# MATERIAL PROVIDED:
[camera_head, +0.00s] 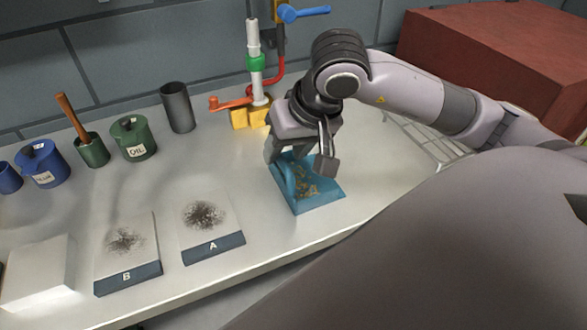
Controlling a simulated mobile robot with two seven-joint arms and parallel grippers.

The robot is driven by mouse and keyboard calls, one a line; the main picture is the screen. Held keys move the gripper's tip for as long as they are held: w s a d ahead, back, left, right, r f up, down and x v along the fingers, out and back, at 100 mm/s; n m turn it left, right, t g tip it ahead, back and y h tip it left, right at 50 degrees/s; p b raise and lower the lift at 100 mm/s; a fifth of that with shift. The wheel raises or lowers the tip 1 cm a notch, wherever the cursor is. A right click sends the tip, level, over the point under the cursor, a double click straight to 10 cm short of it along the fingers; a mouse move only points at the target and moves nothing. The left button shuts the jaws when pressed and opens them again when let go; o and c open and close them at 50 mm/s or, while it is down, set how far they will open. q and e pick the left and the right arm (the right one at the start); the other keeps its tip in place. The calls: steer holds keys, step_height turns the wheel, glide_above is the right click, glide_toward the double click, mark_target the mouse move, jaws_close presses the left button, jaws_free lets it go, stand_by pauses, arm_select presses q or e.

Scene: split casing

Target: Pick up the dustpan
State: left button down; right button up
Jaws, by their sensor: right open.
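The blue dustpan (322,196) lies on the light workbench, right of the middle of the head view, with some brownish debris on its pan. My right gripper (302,168) is right above its back part, fingers pointing down. The fingers are apart, one at the dustpan's left back side and one over its right side. My left gripper is out of the picture.
Dirty plates marked A (212,218) and B (126,246) lie left of the dustpan. An OIL can (133,138), a dark cylinder (178,107) and a pipe with valves (255,65) stand behind. A wire rack (425,140) and red box (495,60) are at right.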

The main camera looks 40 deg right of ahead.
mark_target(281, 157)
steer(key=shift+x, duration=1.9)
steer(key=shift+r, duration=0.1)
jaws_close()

# GOAL OF THE EXERCISE:
The lines to quote run from the one containing "The robot is" through the final line of the material above; please give them exactly, both ends included, and nothing else.

# THE RESULT:
The robot is driven by mouse and keyboard calls, one a line; the main picture is the screen. Held keys move the gripper's tip for as long as they are held: w s a d ahead, back, left, right, r f up, down and x v along the fingers, out and back, at 100 mm/s; n m turn it left, right, t g tip it ahead, back and y h tip it left, right at 50 degrees/s; p b raise and lower the lift at 100 mm/s; a fifth of that with shift. The wheel raises or lowers the tip 1 cm a notch, wherever the cursor is. A right click sends the tip, level, over the point under the cursor, a double click straight to 10 cm short of it along the fingers; a mouse move only points at the target and moves nothing. The left button shuts the jaws when pressed and opens them again when let go; o and c open and close them at 50 mm/s or, while it is down, set how far they will open. q and e pick the left and the right arm (the right one at the start); the other keeps its tip in place. The calls: steer holds keys, step_height turns the wheel, glide_above is the right click, glide_toward the double click, mark_target the mouse move, jaws_close presses the left button, jaws_free lets it go, stand_by pauses, arm_select presses q or e.

Scene: split casing

Target: Pick up the dustpan
State: left button down; right button up
Jaws, by their sensor: right open.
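The blue dustpan (322,196) lies on the light workbench, right of the middle of the head view, with some brownish debris on its pan. My right gripper (302,168) is right above its back part, fingers pointing down. The fingers are apart, one at the dustpan's left back side and one over its right side. My left gripper is out of the picture.
Dirty plates marked A (212,218) and B (126,246) lie left of the dustpan. An OIL can (133,138), a dark cylinder (178,107) and a pipe with valves (255,65) stand behind. A wire rack (425,140) and red box (495,60) are at right.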

The main camera looks 40 deg right of ahead.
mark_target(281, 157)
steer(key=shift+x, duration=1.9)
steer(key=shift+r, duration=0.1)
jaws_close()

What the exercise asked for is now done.